▸ Aim:
Copy out each line exactly; pictures stay out of the copy.

▸ The data:
# # #
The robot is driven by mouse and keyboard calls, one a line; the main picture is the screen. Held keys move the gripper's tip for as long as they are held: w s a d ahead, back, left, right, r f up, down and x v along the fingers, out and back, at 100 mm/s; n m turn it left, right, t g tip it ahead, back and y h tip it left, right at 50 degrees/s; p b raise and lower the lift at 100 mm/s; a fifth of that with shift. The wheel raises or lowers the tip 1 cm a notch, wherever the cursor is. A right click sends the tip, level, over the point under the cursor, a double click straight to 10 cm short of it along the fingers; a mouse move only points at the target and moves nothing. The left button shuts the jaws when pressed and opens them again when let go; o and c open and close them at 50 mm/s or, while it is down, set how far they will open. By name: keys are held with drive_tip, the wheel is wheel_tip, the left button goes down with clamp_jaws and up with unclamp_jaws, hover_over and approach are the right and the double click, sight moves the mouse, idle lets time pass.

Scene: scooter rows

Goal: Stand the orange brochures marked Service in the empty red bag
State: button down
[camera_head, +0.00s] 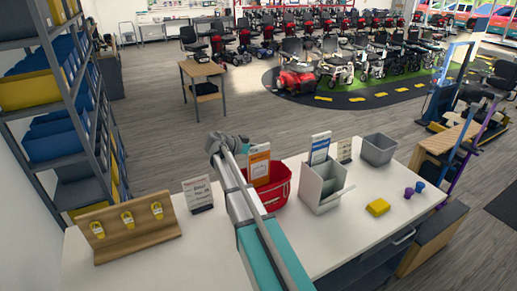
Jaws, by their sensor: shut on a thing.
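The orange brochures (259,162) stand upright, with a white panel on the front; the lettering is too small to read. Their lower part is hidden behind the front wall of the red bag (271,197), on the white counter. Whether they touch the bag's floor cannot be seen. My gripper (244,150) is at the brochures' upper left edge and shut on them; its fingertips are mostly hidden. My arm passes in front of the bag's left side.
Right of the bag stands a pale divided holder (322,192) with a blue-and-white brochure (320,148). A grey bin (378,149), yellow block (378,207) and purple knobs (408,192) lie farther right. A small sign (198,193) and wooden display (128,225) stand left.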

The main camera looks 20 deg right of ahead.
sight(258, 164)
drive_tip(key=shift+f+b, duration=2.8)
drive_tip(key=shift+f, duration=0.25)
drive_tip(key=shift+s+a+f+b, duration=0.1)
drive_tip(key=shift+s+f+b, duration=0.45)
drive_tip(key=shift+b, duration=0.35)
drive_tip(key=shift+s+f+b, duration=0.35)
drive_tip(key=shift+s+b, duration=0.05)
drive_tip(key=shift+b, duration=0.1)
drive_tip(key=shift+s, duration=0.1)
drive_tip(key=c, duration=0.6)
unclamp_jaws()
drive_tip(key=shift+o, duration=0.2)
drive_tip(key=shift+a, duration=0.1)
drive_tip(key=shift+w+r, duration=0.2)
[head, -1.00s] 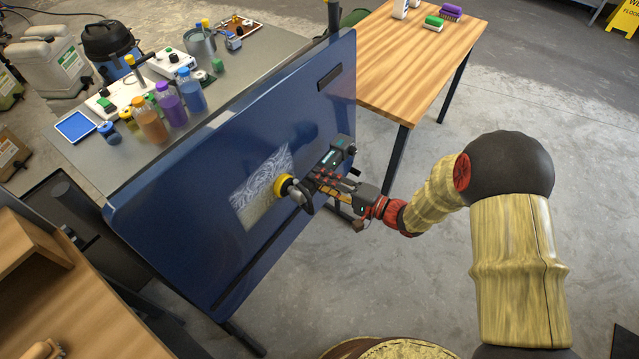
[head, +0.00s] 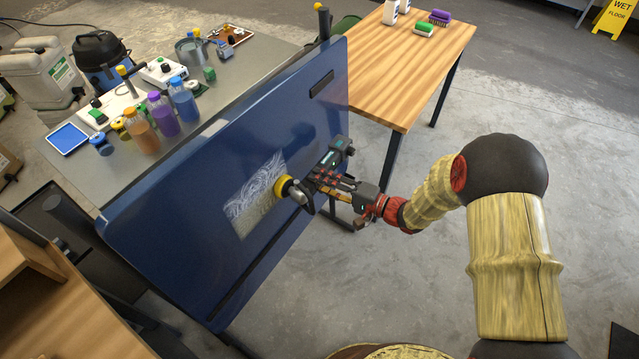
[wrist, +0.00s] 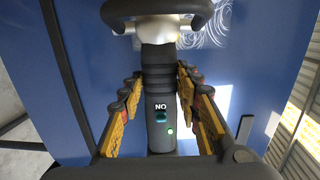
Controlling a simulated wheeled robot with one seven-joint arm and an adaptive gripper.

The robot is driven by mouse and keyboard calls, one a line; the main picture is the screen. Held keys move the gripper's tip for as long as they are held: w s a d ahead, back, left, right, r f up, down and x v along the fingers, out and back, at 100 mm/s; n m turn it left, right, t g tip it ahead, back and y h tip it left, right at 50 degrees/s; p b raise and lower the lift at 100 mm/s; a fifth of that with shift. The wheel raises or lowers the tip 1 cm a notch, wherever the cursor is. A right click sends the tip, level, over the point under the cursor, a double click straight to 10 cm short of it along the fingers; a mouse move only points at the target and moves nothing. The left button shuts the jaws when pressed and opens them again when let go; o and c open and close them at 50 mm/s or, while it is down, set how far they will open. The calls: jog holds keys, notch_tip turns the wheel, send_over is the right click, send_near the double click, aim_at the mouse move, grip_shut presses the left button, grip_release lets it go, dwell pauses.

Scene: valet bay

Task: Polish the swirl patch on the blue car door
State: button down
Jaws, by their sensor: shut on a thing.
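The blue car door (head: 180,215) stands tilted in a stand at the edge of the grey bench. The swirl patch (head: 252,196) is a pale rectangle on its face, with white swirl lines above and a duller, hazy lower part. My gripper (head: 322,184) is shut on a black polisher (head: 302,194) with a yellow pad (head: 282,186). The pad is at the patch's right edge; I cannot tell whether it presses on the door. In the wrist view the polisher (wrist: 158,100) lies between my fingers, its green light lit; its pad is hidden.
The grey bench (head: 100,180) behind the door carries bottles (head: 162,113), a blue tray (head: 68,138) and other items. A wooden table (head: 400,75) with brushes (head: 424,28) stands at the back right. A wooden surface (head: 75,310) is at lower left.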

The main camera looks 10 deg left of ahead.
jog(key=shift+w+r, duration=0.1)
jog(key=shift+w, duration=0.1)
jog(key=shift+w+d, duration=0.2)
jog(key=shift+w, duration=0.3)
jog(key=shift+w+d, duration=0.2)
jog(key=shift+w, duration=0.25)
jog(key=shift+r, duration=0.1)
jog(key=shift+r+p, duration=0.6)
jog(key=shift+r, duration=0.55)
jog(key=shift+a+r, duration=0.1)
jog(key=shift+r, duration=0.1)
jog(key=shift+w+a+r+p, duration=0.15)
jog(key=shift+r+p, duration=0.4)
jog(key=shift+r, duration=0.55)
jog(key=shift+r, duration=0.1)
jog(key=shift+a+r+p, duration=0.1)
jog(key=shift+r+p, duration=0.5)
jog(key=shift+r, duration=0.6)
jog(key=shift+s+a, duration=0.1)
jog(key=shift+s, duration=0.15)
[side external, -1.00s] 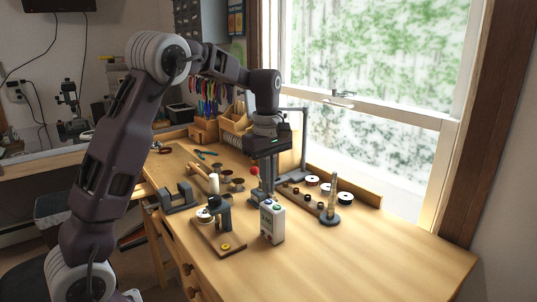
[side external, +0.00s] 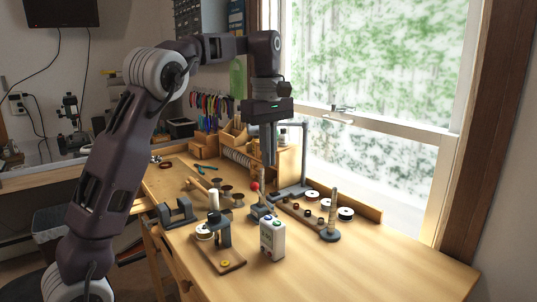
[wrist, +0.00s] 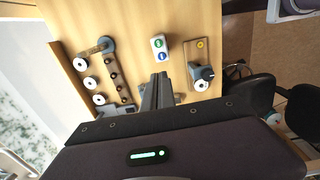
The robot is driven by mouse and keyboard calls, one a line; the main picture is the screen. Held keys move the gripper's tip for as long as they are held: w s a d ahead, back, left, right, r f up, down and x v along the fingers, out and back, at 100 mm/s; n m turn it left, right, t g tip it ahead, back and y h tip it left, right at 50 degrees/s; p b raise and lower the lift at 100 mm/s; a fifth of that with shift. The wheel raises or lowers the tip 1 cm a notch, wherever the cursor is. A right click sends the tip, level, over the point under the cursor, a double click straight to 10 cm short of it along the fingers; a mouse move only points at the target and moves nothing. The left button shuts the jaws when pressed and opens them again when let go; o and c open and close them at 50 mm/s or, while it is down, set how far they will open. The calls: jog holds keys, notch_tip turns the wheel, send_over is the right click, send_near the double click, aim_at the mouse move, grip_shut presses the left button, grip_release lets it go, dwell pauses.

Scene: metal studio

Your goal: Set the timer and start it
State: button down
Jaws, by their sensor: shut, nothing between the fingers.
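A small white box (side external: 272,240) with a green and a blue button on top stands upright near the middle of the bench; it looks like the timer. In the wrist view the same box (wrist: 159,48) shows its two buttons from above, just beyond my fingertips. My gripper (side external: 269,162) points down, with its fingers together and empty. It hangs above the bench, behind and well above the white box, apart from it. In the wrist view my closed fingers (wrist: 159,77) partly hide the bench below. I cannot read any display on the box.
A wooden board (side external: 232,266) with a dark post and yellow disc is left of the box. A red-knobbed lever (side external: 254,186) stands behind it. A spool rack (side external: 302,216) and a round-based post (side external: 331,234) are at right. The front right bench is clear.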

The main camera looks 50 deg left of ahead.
# # #
▸ Exercise response:
The robot is driven by mouse and keyboard calls, one a line; the main picture is the screen. Held keys move the gripper's tip for as long as they are held: w s a d ahead, back, left, right, r f up, down and x v along the fingers, out and back, at 100 mm/s; n m turn it left, right, t g tip it ahead, back and y h tip it left, right at 50 degrees/s; p b raise and lower the lift at 100 mm/s; a fifth of that with shift. The wheel raises or lowers the tip 1 cm a notch, wherever the cursor is. A right click sends the tip, level, over the point under the cursor, a double click straight to 10 cm short of it along the fingers; a mouse move only points at the target and moves nothing. The left button shuts the jaws when pressed and opens them again when let go; o and c open and close them at 50 mm/s or, while it is down, set how far they will open. By name: keys are held with drive_tip, the wheel is wheel_tip, the left button goes down with clamp_jaws and up with unclamp_jaws, hover_over and approach are the right and the double click, sight moves the mouse, idle lets time pass.

Scene: scooter rows

Goal: Stand the orange brochures marked Service in the empty red bag
State: button down
[camera_head, +0.00s] 
Jaws, by their sensor: shut on a thing.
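The orange brochures (259,162) stand upright, with a white panel on the front; the lettering is too small to read. Their lower part is hidden behind the front wall of the red bag (271,197), on the white counter. Whether they touch the bag's floor cannot be seen. My gripper (244,150) is at the brochures' upper left edge and shut on them; its fingertips are mostly hidden. My arm passes in front of the bag's left side.
Right of the bag stands a pale divided holder (322,192) with a blue-and-white brochure (320,148). A grey bin (378,149), yellow block (378,207) and purple knobs (408,192) lie farther right. A small sign (198,193) and wooden display (128,225) stand left.

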The main camera looks 20 deg right of ahead.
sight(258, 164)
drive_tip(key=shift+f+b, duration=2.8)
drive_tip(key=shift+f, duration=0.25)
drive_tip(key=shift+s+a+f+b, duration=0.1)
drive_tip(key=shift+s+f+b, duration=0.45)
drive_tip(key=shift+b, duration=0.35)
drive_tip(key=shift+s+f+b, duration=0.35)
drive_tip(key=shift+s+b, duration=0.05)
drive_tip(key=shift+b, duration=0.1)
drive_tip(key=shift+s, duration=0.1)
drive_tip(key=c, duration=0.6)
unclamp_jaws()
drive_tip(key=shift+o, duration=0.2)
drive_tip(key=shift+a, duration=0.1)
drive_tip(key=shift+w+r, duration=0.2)
[head, -1.00s] 
[head, +0.00s] 
[wrist, +0.00s] 
Controlling a simulated wheeled robot with one seven-joint arm and an adaptive gripper.

The robot is driven by mouse and keyboard calls, one a line; the main picture is the screen. Held keys move the gripper's tip for as long as they are held: w s a d ahead, back, left, right, r f up, down and x v along the fingers, out and back, at 100 mm/s; n m turn it left, right, t g tip it ahead, back and y h tip it left, right at 50 degrees/s; p b raise and lower the lift at 100 mm/s; a fifth of that with shift. The wheel raises or lowers the tip 1 cm a notch, wherever the cursor is. A right click sends the tip, level, over the point under the cursor, a double click straight to 10 cm short of it along the fingers; a mouse move only points at the target and moves nothing. The left button shuts the jaws when pressed and opens them again when let go; o and c open and close them at 50 mm/s or, while it is down, set how far they will open. The calls: jog holds keys, notch_tip turns the wheel, send_over is the right click, send_near the double click, aim_at the mouse move, grip_shut presses the left button, grip_release lets it go, dwell pauses.

Scene: valet bay

Task: Polish the swirl patch on the blue car door
State: button down
Jaws, by their sensor: shut on a thing.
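The blue car door (head: 180,215) stands tilted in a stand at the edge of the grey bench. The swirl patch (head: 252,196) is a pale rectangle on its face, with white swirl lines above and a duller, hazy lower part. My gripper (head: 322,184) is shut on a black polisher (head: 302,194) with a yellow pad (head: 282,186). The pad is at the patch's right edge; I cannot tell whether it presses on the door. In the wrist view the polisher (wrist: 158,100) lies between my fingers, its green light lit; its pad is hidden.
The grey bench (head: 100,180) behind the door carries bottles (head: 162,113), a blue tray (head: 68,138) and other items. A wooden table (head: 400,75) with brushes (head: 424,28) stands at the back right. A wooden surface (head: 75,310) is at lower left.

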The main camera looks 10 deg left of ahead.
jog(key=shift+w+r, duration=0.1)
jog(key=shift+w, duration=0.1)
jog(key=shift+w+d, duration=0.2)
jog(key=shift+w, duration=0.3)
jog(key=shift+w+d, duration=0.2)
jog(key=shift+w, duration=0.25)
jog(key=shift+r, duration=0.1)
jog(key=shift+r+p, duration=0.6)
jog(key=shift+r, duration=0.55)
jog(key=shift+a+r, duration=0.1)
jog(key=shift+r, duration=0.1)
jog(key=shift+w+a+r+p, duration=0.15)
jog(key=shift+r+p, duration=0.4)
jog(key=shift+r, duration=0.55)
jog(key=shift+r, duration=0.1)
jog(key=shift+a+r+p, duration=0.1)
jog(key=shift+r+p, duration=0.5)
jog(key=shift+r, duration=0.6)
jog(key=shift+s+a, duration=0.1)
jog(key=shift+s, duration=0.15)
[side external, -1.00s] 
[side external, +0.00s] 
[wrist, +0.00s] 
The robot is driven by mouse and keyboard calls, one a line; the main picture is the screen. Held keys move the gripper's tip for as long as they are held: w s a d ahead, back, left, right, r f up, down and x v along the fingers, out and back, at 100 mm/s; n m turn it left, right, t g tip it ahead, back and y h tip it left, right at 50 degrees/s; p b raise and lower the lift at 100 mm/s; a fifth of that with shift. The wheel raises or lowers the tip 1 cm a notch, wherever the cursor is. A right click sends the tip, level, over the point under the cursor, a double click straight to 10 cm short of it along the fingers; a mouse move only points at the target and moves nothing. The left button shuts the jaws when pressed and opens them again when let go; o and c open and close them at 50 mm/s or, while it is down, set how far they will open. The calls: jog holds keys, notch_tip turns the wheel, send_over is the right click, send_near the double click, aim_at the mouse move, grip_shut presses the left button, grip_release lets it go, dwell pauses.

Scene: metal studio

Your goal: Set the timer and start it
State: button down
Jaws, by their sensor: shut, nothing between the fingers.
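A small white box (side external: 272,240) with a green and a blue button on top stands upright near the middle of the bench; it looks like the timer. In the wrist view the same box (wrist: 159,48) shows its two buttons from above, just beyond my fingertips. My gripper (side external: 269,162) points down, with its fingers together and empty. It hangs above the bench, behind and well above the white box, apart from it. In the wrist view my closed fingers (wrist: 159,77) partly hide the bench below. I cannot read any display on the box.
A wooden board (side external: 232,266) with a dark post and yellow disc is left of the box. A red-knobbed lever (side external: 254,186) stands behind it. A spool rack (side external: 302,216) and a round-based post (side external: 331,234) are at right. The front right bench is clear.

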The main camera looks 50 deg left of ahead.

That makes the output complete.